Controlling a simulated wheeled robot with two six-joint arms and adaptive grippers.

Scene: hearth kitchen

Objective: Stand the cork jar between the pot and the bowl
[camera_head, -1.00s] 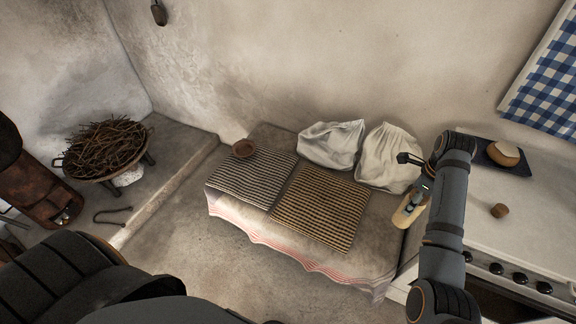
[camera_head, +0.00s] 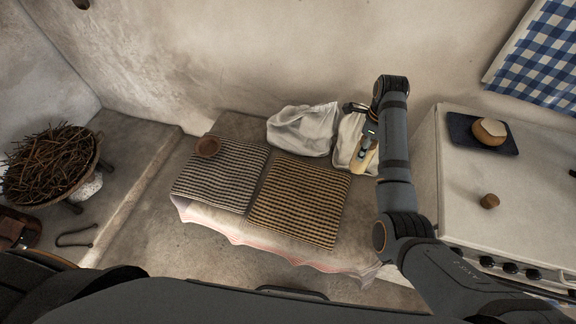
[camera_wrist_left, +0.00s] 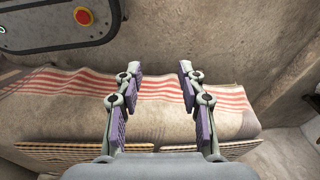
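My right gripper (camera_head: 366,130) hangs in front of the right white sack, with a pale yellow, jar-like object (camera_head: 363,161) at its fingers. The object is small and partly covered, so I cannot make out a cork; it travels with the gripper. I see nothing clearly a pot. My left gripper (camera_wrist_left: 158,82) is open and empty above the bench's red-striped cloth in the left wrist view; it is out of the head view.
Two striped cushions (camera_head: 298,200) cover the bench, with white sacks (camera_head: 302,130) behind. On the right, the white stove top (camera_head: 462,165) holds a dark tray (camera_head: 465,134) with a round loaf-like thing (camera_head: 488,133) and a small brown piece (camera_head: 489,201). A twig basket (camera_head: 50,165) stands left.

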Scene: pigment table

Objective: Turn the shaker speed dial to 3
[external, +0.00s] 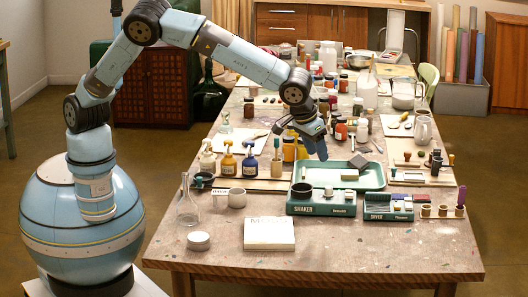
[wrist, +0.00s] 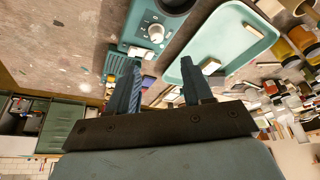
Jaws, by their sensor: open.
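The teal shaker (external: 318,209) stands near the front right of the table, with a dark round cup (external: 302,189) on its left part. In the wrist view the shaker (wrist: 133,30) lies at the top, and its pale round speed dial (wrist: 156,32) sits on its panel beside the dark cup. The dial's marks are too small to read. My gripper (external: 318,152) hangs above the table behind the shaker, apart from it. In the wrist view my gripper (wrist: 158,76) is open and empty, with the dial beyond the gap between its fingers.
A teal tray (external: 371,180) with a pale block lies right behind the shaker. A teal dryer (external: 388,213) stands to its right. Spray bottles (external: 228,160) and a mug (external: 237,198) stand to the left. A white book (external: 269,234) lies in front. The front right tabletop is clear.

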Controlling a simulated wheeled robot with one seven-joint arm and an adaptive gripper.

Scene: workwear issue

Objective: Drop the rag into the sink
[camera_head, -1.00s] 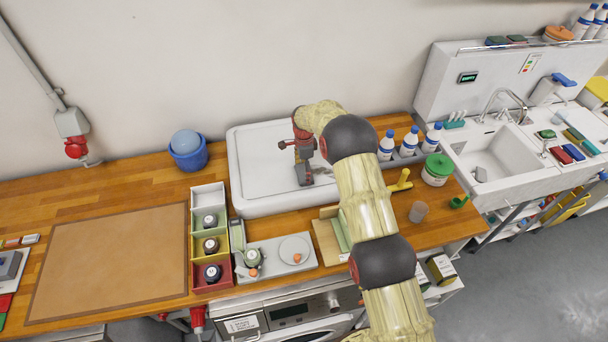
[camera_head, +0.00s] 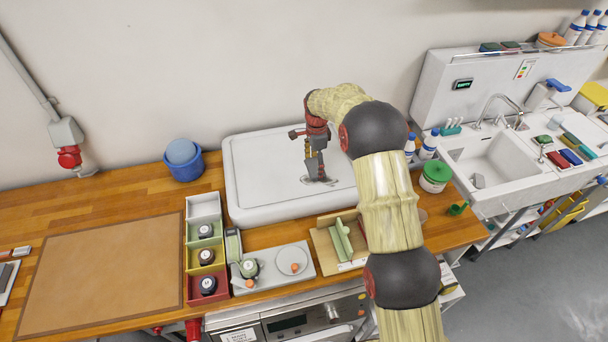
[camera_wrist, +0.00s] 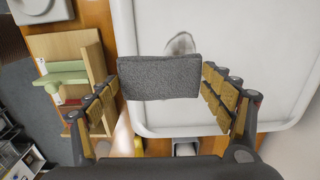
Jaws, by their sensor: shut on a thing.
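My gripper (camera_head: 317,176) points down over the white tray-like basin (camera_head: 252,186) on the wooden counter. In the wrist view its fingers (camera_wrist: 160,90) are shut on a dark grey, flat, folded-looking rag (camera_wrist: 160,77), gripped at its left and right edges. In the head view the rag is hard to make out at the fingertips. A pale grey patch (camera_wrist: 181,43) shows on the white surface beyond the rag; I cannot tell what it is.
Coloured bins (camera_head: 207,256) and a blue bucket (camera_head: 186,164) are left. A faucet (camera_head: 502,106) rises behind the sink.

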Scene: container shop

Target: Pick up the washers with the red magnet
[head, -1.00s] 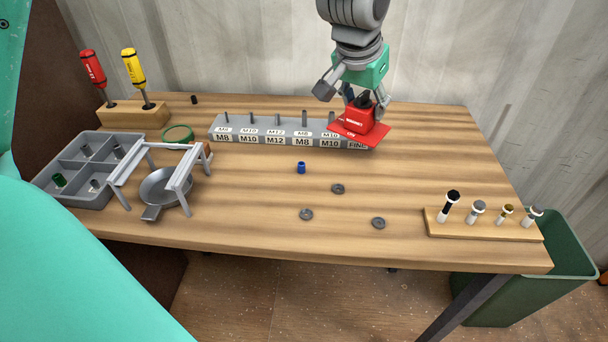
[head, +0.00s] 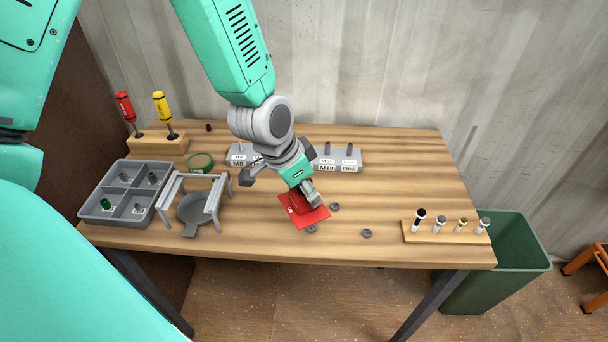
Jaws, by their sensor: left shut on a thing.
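My left gripper (head: 289,185) is shut on the red magnet (head: 296,213), a red block with a wide, flat red plate at its bottom. The plate is low over the middle of the table, slightly tilted. I cannot tell if it touches the wood. One grey washer (head: 311,229) lies at the plate's front edge, partly covered. A second washer (head: 335,207) lies just right of the plate. A third washer (head: 367,233) lies farther right and apart. My right gripper is not in view.
A grey labelled rack (head: 347,163) stands behind, partly hidden by my arm. A four-compartment tray (head: 87,212), a white stand (head: 165,200) over a grey dish (head: 190,209), and a screwdriver block (head: 160,146) are left. A wooden holder (head: 412,238) is right, beside a green bin (head: 512,268).

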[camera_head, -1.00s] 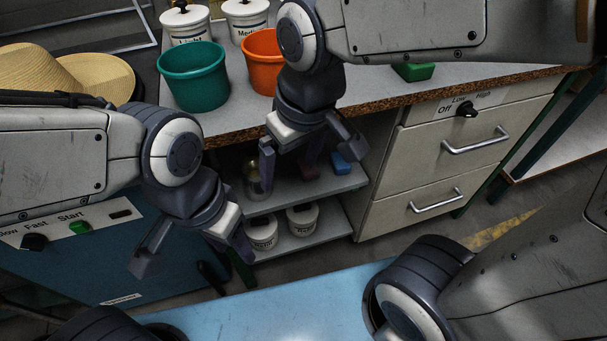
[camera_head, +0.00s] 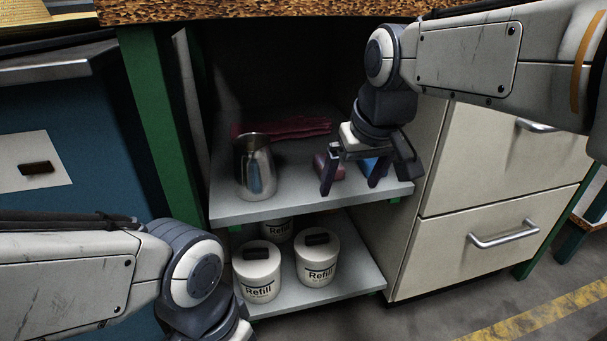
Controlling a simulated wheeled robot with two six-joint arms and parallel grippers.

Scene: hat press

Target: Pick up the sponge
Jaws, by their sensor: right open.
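Which one is the sponge I cannot tell. My right gripper (camera_head: 360,180) is open and points down at the shelf's front right. I see no block held, and cannot tell whether the fingers touch one. My left arm's wrist is at the bottom left; its fingers are below the picture's edge.
A metal pitcher (camera_head: 254,165) stands left on the upper shelf, with a folded red cloth (camera_head: 290,128) behind. Several white Refill jars (camera_head: 317,258) stand on the lower shelf. The countertop edge (camera_head: 260,9) overhangs the opening; drawers (camera_head: 495,190) flank it on the right.

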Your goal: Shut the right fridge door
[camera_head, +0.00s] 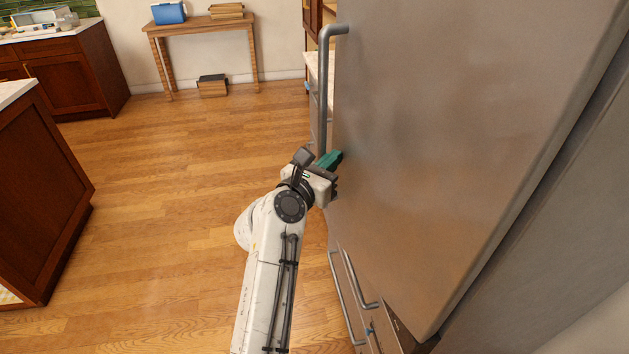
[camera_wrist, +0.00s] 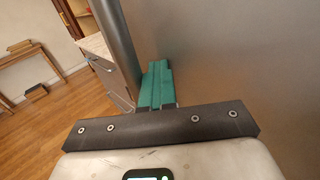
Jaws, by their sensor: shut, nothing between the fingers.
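The right fridge door (camera_head: 450,150) is a tall brushed-steel panel filling the right of the head view. It also fills the right of the wrist view (camera_wrist: 240,60). Its vertical bar handle (camera_head: 324,85) runs along the door's left edge and also shows in the wrist view (camera_wrist: 114,35). I cannot tell how far the door stands open. My gripper (camera_head: 335,158) has teal fingers, shut and empty, close to the door near the handle's lower end. In the wrist view, the fingertips (camera_wrist: 157,68) are right of the handle; contact with the door is unclear.
Lower drawers with bar handles (camera_head: 345,300) sit below the door. A dark wooden cabinet (camera_head: 40,190) stands at left. A wooden side table (camera_head: 200,30) is against the back wall. The wooden floor (camera_head: 160,190) between them is clear.

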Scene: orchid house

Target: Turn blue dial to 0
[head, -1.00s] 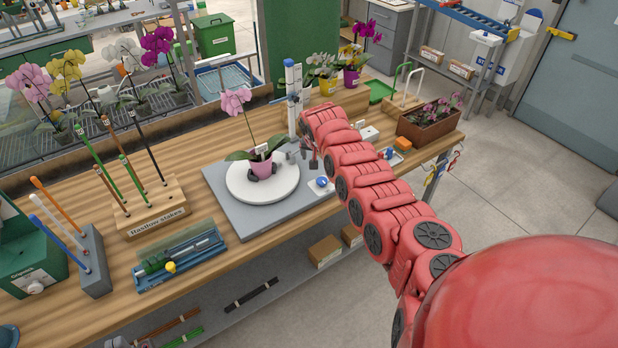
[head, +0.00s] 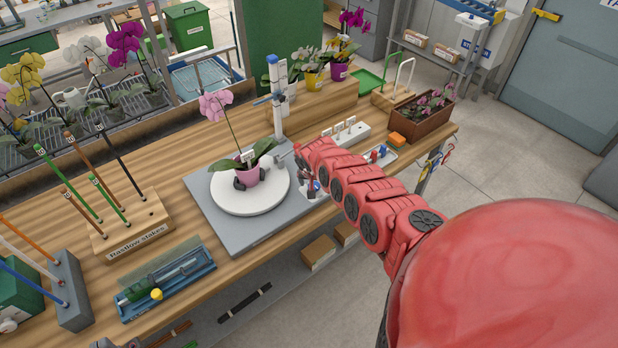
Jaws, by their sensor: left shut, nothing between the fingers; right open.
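The blue dial (head: 317,185) sits on a small pale plate at the right front corner of the grey turntable base (head: 232,232). It is partly hidden by my right gripper (head: 309,178), whose dark fingers point down right at it. That gripper is open; I cannot tell whether its fingers are around or beside the dial, or touching it. The dial's marks and setting are too small to read. A grey piece at the bottom edge looks like the tip of my left gripper (head: 119,343), shut and empty, low in front of the bench, far from the dial.
A pink orchid in a pink pot (head: 247,177) stands on the white turntable disc (head: 222,204), beside a white upright post (head: 276,95). A white strip with labels (head: 347,136), a tray and a brown planter (head: 418,122) lie behind my right arm. Bare wood lies left of the base.

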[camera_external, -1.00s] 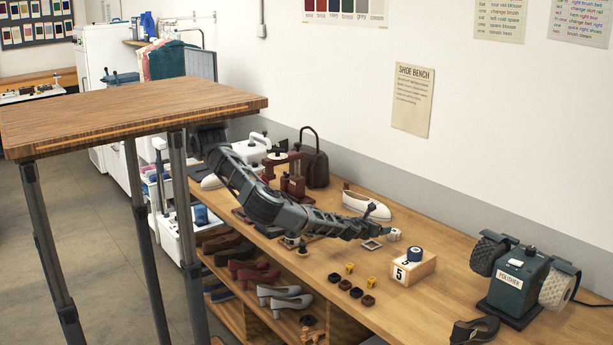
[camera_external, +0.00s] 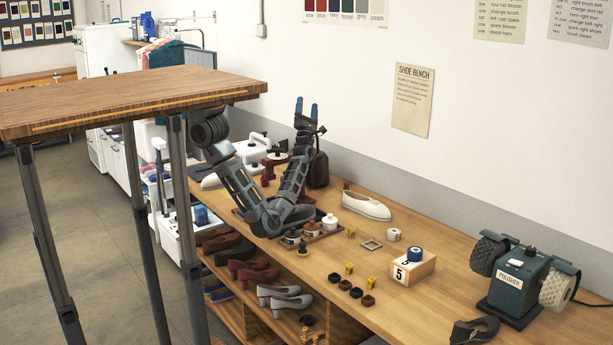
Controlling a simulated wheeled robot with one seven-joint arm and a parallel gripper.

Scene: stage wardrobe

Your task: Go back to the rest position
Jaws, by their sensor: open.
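My gripper (camera_external: 306,108) is raised above the back of the shoe bench, in front of the white wall. Its two blue-tipped fingers point up and stand apart with nothing between them. My dark grey arm hangs from under the wooden top at the left, bends low over the bench and rises to the gripper. It hides part of the things behind it.
The shoe bench (camera_external: 452,262) carries a white shoe (camera_external: 366,206), a numbered wooden block (camera_external: 412,268), a small square frame (camera_external: 371,245), several small pieces and a green polisher (camera_external: 518,285). A dark bag (camera_external: 319,168) stands close behind my forearm. Shoes fill the shelves below.

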**EXERCISE BRIEF**
Copy all of the entries verbatim, leaving out any pictures they contain.

**SOLUTION TO THIS PROBLEM**
Controlling a simulated wheeled robot with two six-joint arms and adaptive grippers.

Scene: hearth kitchen

Objective: Stand the cork jar between the pot and the bowl
[camera_head, -1.00s] 
[camera_head, +0.00s] 
[camera_wrist_left, +0.00s] 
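My right gripper (camera_head: 366,130) hangs in front of the right white sack, with a pale yellow, jar-like object (camera_head: 363,161) at its fingers. The object is small and partly covered, so I cannot make out a cork; it travels with the gripper. I see nothing clearly a pot. My left gripper (camera_wrist_left: 158,82) is open and empty above the bench's red-striped cloth in the left wrist view; it is out of the head view.
Two striped cushions (camera_head: 298,200) cover the bench, with white sacks (camera_head: 302,130) behind. On the right, the white stove top (camera_head: 462,165) holds a dark tray (camera_head: 465,134) with a round loaf-like thing (camera_head: 488,133) and a small brown piece (camera_head: 489,201). A twig basket (camera_head: 50,165) stands left.

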Scene: pigment table

Objective: Turn the shaker speed dial to 3
[external, +0.00s] 
[wrist, +0.00s] 
Jaws, by their sensor: open.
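The teal shaker (external: 318,209) stands near the front right of the table, with a dark round cup (external: 302,189) on its left part. In the wrist view the shaker (wrist: 133,30) lies at the top, and its pale round speed dial (wrist: 156,32) sits on its panel beside the dark cup. The dial's marks are too small to read. My gripper (external: 318,152) hangs above the table behind the shaker, apart from it. In the wrist view my gripper (wrist: 158,76) is open and empty, with the dial beyond the gap between its fingers.
A teal tray (external: 371,180) with a pale block lies right behind the shaker. A teal dryer (external: 388,213) stands to its right. Spray bottles (external: 228,160) and a mug (external: 237,198) stand to the left. A white book (external: 269,234) lies in front. The front right tabletop is clear.

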Controlling a simulated wheeled robot with one seven-joint arm and an adaptive gripper.

Scene: workwear issue

Objective: Drop the rag into the sink
[camera_head, -1.00s] 
[camera_head, +0.00s] 
[camera_wrist, +0.00s] 
Jaws, by their sensor: shut on a thing.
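My gripper (camera_head: 317,176) points down over the white tray-like basin (camera_head: 252,186) on the wooden counter. In the wrist view its fingers (camera_wrist: 160,90) are shut on a dark grey, flat, folded-looking rag (camera_wrist: 160,77), gripped at its left and right edges. In the head view the rag is hard to make out at the fingertips. A pale grey patch (camera_wrist: 181,43) shows on the white surface beyond the rag; I cannot tell what it is.
Coloured bins (camera_head: 207,256) and a blue bucket (camera_head: 186,164) are left. A faucet (camera_head: 502,106) rises behind the sink.

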Scene: container shop

Target: Pick up the washers with the red magnet
[head, -1.00s] 
[head, +0.00s] 
Jaws, by their sensor: left shut on a thing.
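My left gripper (head: 289,185) is shut on the red magnet (head: 296,213), a red block with a wide, flat red plate at its bottom. The plate is low over the middle of the table, slightly tilted. I cannot tell if it touches the wood. One grey washer (head: 311,229) lies at the plate's front edge, partly covered. A second washer (head: 335,207) lies just right of the plate. A third washer (head: 367,233) lies farther right and apart. My right gripper is not in view.
A grey labelled rack (head: 347,163) stands behind, partly hidden by my arm. A four-compartment tray (head: 87,212), a white stand (head: 165,200) over a grey dish (head: 190,209), and a screwdriver block (head: 160,146) are left. A wooden holder (head: 412,238) is right, beside a green bin (head: 512,268).

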[camera_head, -1.00s] 
[camera_head, +0.00s] 
Controlling a simulated wheeled robot with two six-joint arms and parallel grippers.

Scene: hat press

Target: Pick up the sponge
Jaws, by their sensor: right open.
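Which one is the sponge I cannot tell. My right gripper (camera_head: 360,180) is open and points down at the shelf's front right. I see no block held, and cannot tell whether the fingers touch one. My left arm's wrist is at the bottom left; its fingers are below the picture's edge.
A metal pitcher (camera_head: 254,165) stands left on the upper shelf, with a folded red cloth (camera_head: 290,128) behind. Several white Refill jars (camera_head: 317,258) stand on the lower shelf. The countertop edge (camera_head: 260,9) overhangs the opening; drawers (camera_head: 495,190) flank it on the right.

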Your goal: Shut the right fridge door
[camera_head, +0.00s] 
[camera_wrist, +0.00s] 
Jaws, by their sensor: shut, nothing between the fingers.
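The right fridge door (camera_head: 450,150) is a tall brushed-steel panel filling the right of the head view. It also fills the right of the wrist view (camera_wrist: 240,60). Its vertical bar handle (camera_head: 324,85) runs along the door's left edge and also shows in the wrist view (camera_wrist: 114,35). I cannot tell how far the door stands open. My gripper (camera_head: 335,158) has teal fingers, shut and empty, close to the door near the handle's lower end. In the wrist view, the fingertips (camera_wrist: 157,68) are right of the handle; contact with the door is unclear.
Lower drawers with bar handles (camera_head: 345,300) sit below the door. A dark wooden cabinet (camera_head: 40,190) stands at left. A wooden side table (camera_head: 200,30) is against the back wall. The wooden floor (camera_head: 160,190) between them is clear.

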Scene: orchid house

Target: Turn blue dial to 0
[head, -1.00s] 
[head, +0.00s] 
Jaws, by their sensor: left shut, nothing between the fingers; right open.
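The blue dial (head: 317,185) sits on a small pale plate at the right front corner of the grey turntable base (head: 232,232). It is partly hidden by my right gripper (head: 309,178), whose dark fingers point down right at it. That gripper is open; I cannot tell whether its fingers are around or beside the dial, or touching it. The dial's marks and setting are too small to read. A grey piece at the bottom edge looks like the tip of my left gripper (head: 119,343), shut and empty, low in front of the bench, far from the dial.
A pink orchid in a pink pot (head: 247,177) stands on the white turntable disc (head: 222,204), beside a white upright post (head: 276,95). A white strip with labels (head: 347,136), a tray and a brown planter (head: 418,122) lie behind my right arm. Bare wood lies left of the base.

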[camera_external, -1.00s] 
[camera_external, +0.00s] 
Controlling a simulated wheeled robot with one seven-joint arm and a parallel gripper.

Scene: stage wardrobe

Your task: Go back to the rest position
Jaws, by their sensor: open.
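My gripper (camera_external: 306,108) is raised above the back of the shoe bench, in front of the white wall. Its two blue-tipped fingers point up and stand apart with nothing between them. My dark grey arm hangs from under the wooden top at the left, bends low over the bench and rises to the gripper. It hides part of the things behind it.
The shoe bench (camera_external: 452,262) carries a white shoe (camera_external: 366,206), a numbered wooden block (camera_external: 412,268), a small square frame (camera_external: 371,245), several small pieces and a green polisher (camera_external: 518,285). A dark bag (camera_external: 319,168) stands close behind my forearm. Shoes fill the shelves below.

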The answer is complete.